Limazinèr Césaire

06/10/2008
Projets

Projet

Hommage à Aimé Césaire – Limazinèr Césaire

Aimé Césaire nous a quittés, mais comment honorer sa mémoire et faire vivre la force de son engagement ? Si, au cœur de lantouraz de nos poètes, son œuvre continue de résonner et d’inspirer les voix d’ici, elle reste encore trop méconnue du grand public.

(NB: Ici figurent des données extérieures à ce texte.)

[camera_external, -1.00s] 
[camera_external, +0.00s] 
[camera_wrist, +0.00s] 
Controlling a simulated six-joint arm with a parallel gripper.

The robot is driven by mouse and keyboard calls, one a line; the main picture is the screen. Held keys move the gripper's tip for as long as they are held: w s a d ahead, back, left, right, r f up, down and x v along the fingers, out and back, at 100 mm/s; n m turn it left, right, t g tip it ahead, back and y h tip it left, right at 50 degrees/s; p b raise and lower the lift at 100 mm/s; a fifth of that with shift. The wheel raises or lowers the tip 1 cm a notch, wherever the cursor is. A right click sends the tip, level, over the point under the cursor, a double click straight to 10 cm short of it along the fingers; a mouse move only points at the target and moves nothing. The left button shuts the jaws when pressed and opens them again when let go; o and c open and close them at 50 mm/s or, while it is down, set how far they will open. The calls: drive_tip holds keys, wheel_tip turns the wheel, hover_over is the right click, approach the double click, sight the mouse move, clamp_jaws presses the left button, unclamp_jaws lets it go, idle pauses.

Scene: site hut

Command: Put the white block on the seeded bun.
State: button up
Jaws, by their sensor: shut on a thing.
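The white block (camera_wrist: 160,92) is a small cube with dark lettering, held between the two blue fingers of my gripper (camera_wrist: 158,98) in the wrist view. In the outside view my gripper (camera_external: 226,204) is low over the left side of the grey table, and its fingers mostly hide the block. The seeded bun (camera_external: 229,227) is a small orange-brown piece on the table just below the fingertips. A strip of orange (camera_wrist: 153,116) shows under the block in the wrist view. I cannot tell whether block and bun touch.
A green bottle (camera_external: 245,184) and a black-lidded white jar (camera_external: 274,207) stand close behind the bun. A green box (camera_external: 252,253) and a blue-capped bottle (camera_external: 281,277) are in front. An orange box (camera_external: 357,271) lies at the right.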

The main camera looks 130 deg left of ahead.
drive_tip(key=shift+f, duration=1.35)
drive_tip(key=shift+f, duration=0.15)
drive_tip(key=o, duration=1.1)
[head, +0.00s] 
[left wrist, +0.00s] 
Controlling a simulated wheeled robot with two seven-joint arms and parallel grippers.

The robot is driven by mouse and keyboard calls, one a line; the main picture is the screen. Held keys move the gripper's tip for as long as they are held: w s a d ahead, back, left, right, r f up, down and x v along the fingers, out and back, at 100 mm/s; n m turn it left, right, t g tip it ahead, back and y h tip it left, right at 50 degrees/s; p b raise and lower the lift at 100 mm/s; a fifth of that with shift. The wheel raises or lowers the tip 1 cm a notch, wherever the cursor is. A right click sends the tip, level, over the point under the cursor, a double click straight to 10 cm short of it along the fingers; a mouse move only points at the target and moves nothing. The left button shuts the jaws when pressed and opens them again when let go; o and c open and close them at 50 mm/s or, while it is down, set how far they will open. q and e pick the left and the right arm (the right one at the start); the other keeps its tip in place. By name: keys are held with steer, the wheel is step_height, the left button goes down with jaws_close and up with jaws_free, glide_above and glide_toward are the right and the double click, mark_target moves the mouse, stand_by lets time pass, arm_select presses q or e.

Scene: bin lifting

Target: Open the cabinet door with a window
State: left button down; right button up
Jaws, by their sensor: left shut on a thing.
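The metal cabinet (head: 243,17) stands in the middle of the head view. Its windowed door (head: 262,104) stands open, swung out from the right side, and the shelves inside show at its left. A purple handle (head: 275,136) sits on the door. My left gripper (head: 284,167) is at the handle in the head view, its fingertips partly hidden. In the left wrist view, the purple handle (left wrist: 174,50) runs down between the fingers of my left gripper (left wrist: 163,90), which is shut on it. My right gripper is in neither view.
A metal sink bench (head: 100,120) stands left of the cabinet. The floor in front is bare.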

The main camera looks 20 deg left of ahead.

Pour y remédier, nous avons imaginé une initiative poétique et visuelle : à partir d’une sélection de phrases marquantes tirées de l’œuvre de Césaire, quatre artistes visuels – Richard Vildeman, René-Paul Savignan, Kid Kréol et Boogie – ont été invités à donner vie à ses mots à travers leur art. Le fruit de cette rencontre donne naissance à 12 affichettes, imprimées puis installées dans les transports en commun. Ces créations ont également été rassemblées dans un portfolio édité en 300 exemplaires.

Le projet « Limazinèr Césaire » s’articule autour de trois temps forts qui se répondent :

  1. Faire découvrir l’œuvre poétique de Césaire aux Réunionnais, en diffusant ses mots dans les bus du 6 au 19 octobre 2008.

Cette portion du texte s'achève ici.